United States Attorney Paul K. Charlton stated “Like rural America, Indian Country is threatened by the introduction of methamphetamine into their communities. President Ramos should be commended in responding to this threat. Congratulations to the Salt River Pima-Maricopa Indian Community tribal, federal and local law enforcement agencies on a successful joint undercover effort that involved sincere cooperation and sophisticated means. Our job is not complete. We will continue to work toward eradicating this threat.”
“This joint project has been a significant step toward improving and protecting the lives of our Community members,” said Joni M. Ramos, President, Salt River Pima-Maricopa Indian Community. “The partnering law enforcement agencies have been working diligently to eliminate the dreadful substances afflicting our Community. We appreciate all of their hard work and assistance.”
“The scourge of methamphetamine is tightening its grip on communities across rural America and in our Indian communities,” said DEA Special Agent in Charge Timothy J. Landrum. “DEA is taking a focused, proactive approach towards combating the methamphetamine threat in our state’s Indian Reservations. Side by side with our tribal and law enforcement partners, we are holding meth dealers accountable, seizing their profits and shutting down their distribution network. This operation puts us one step closer in ensuring the safety and welfare of our tribal communities from this deadly drug and harmful effects it leaves behind.”
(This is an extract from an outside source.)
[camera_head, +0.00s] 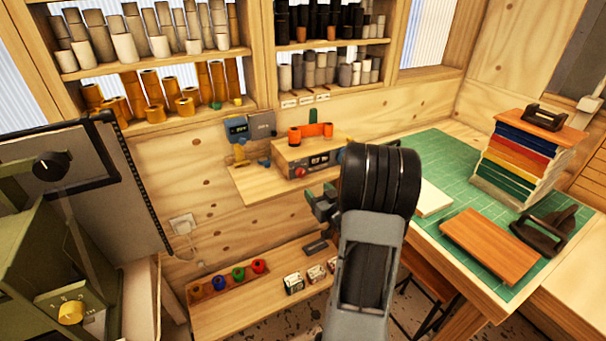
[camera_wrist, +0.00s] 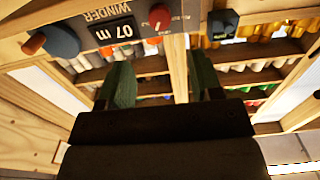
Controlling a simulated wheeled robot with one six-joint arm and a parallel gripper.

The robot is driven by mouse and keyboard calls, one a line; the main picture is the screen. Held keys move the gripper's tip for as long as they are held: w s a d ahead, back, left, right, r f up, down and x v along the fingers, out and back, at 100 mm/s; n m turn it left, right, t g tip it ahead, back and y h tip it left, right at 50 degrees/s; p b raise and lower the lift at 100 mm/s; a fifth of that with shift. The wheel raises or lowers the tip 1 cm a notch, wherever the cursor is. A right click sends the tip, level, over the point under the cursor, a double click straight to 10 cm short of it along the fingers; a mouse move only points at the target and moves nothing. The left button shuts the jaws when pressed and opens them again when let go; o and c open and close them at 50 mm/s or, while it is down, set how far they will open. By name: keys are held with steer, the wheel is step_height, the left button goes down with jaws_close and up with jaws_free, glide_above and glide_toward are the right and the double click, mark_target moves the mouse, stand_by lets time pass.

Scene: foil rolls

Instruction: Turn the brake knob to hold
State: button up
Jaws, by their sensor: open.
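The winder (camera_head: 312,160) is a wooden box on a small wall shelf; its display reads 07 m in the wrist view (camera_wrist: 108,31). A red knob (camera_head: 300,171) sits on its front, left of the display. The red knob also shows at the top of the wrist view (camera_wrist: 159,17), where the picture is upside down; its small labels are not readable, so its setting is unclear. My gripper (camera_head: 322,200) is below and in front of the winder, apart from the knob. Its two green fingers are open and empty in the wrist view (camera_wrist: 162,82).
A blue disc with an orange handle (camera_wrist: 34,43) is on the winder's side. Blue-grey boxes (camera_head: 250,128) hang on the wall above. A lower shelf (camera_head: 235,310) holds coloured rolls. A green-matted table (camera_head: 440,165) stands right; a green machine (camera_head: 40,250) stands left.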

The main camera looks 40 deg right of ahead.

Last summer, U.S. Attorney Paul K. Charlton invited the 21 Arizona Indian tribal police chiefs and the Arizona federal law enforcement agencies to a round table discussion on how to collectively address the methamphetamine problem confronting their communities. At that meeting the respective Special Agents in Charge of the DEA, the FBI and the Bureau of Indian Affairs Office of Law Enforcement committed their offices to cooperate and provide assistance to the tribal police departments requesting their assistance. As a result, an Arizona Indian Country Methamphetamine Eradication Proposal was developed. Among the goals of the Arizona Indian Country Methamphetamine Eradication
The proposal was presented in July, 2005 to the 21 Arizona Indian Tribes, the FBI, BIA and DEA. The Salt River Pima-Maricopa Indian Community was one of the first Indian tribes to actively join with federal law enforcement agencies to implement the methamphetamine eradication initiative.
The 16 individuals were arrested from January 9, 2006 through July 19, 2006. Each individual has made his/her initial appearances in U.S. Magistrate Court in Phoenix, Arizona.
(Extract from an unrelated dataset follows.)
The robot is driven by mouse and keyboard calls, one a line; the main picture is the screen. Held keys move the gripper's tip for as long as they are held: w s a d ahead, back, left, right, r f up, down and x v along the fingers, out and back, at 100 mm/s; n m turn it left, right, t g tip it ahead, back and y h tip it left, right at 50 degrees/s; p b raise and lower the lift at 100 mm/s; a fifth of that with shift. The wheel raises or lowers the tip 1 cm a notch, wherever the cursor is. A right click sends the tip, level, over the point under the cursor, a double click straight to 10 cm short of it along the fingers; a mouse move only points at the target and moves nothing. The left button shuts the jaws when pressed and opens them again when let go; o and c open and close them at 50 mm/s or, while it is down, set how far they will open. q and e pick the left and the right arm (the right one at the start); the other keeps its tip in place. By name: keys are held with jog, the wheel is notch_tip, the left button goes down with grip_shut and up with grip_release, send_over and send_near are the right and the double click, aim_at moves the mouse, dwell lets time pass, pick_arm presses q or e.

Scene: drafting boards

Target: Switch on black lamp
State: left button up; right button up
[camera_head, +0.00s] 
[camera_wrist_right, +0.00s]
The maximum statutory penalty for a violation of Conspiracy to Possess w/Intent to Distribute Actual Methamphetamine pursuant to Title 21 U.S.C. § 846 is 20 years in federal custody and/or a $1,000,000 fine. The maximum statutory penalty for a violation of Possession with the Intent to Distribute Actual Methamphetamine, Aiding and Abetting pursuant to 21 U.S.C. §§ 841(a)(1) and 841(b)(1)( C) is 20 years in federal custody and/or $1,000,000. The Forfeiture allegations pursuant to 21 U.S.C. § 853 provide a process whereby property derived from proceeds obtained from a drug violation or property used to commit such violations are subject to forfeiture.
The United States Attorney emphasized that a grand jury indictment and a federal criminal complaint are the method by which a person is charged with criminal activity and raises no inference of guilt. An individual is presumed innocent until competent evidence is presented to a jury that establishes guilt beyond a reasonable doubt.
On June 29th, the United States Attorney, Navajo Nation President Joe Shirley, and representatives of the DEA and FBI met with reporters in Flagstaff to announce the federal arrest and charging of 34 individuals for federal drug crimes on the Navajo Nation. Those individuals had also been the target of a joint tribal and federal undercover methamphetamine eradication investigation.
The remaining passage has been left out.